What you are asked to do: All of the lines below are to be transcribed faithfully, with pictures excluded from the copy.
:: Dataset excerpt
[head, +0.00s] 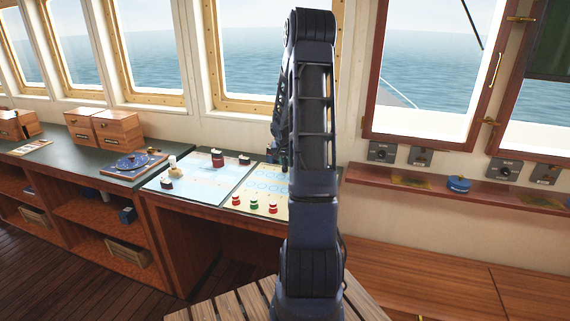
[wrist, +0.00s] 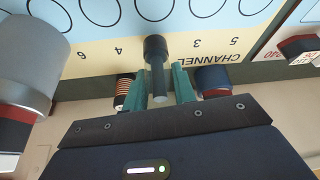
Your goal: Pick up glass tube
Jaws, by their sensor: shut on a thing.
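In the wrist view my gripper (wrist: 159,86) has its two teal fingers on either side of a slim dark tube with a wider black end and a paler grey tip (wrist: 156,60). It is shut on this piece, which appears to be the glass tube, though the dark shading hides whether it is glass. The tube lies over the printed chart (wrist: 100,50), near the word CHANNEL. I cannot tell whether it touches the chart. In the head view my arm covers most of the gripper and the tube.
A copper-striped piece (wrist: 123,88) and a blue-topped piece (wrist: 213,80) stand close on either side of the fingers. A large grey cylinder (wrist: 30,60) is at left. Red and green pieces (head: 254,204) stand on the chart table's front. Window frames rise behind.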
::::
Final result:
[head, +0.00s] 
[wrist, +0.00s] 
Your goal: Pick up glass tube
Jaws, by their sensor: shut on a thing.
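In the wrist view my gripper (wrist: 159,86) has its two teal fingers on either side of a slim dark tube with a wider black end and a paler grey tip (wrist: 156,60). It is shut on this piece, which appears to be the glass tube, though the dark shading hides whether it is glass. The tube lies over the printed chart (wrist: 100,50), near the word CHANNEL. I cannot tell whether it touches the chart. In the head view my arm covers most of the gripper and the tube.
A copper-striped piece (wrist: 123,88) and a blue-topped piece (wrist: 213,80) stand close on either side of the fingers. A large grey cylinder (wrist: 30,60) is at left. Red and green pieces (head: 254,204) stand on the chart table's front. Window frames rise behind.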

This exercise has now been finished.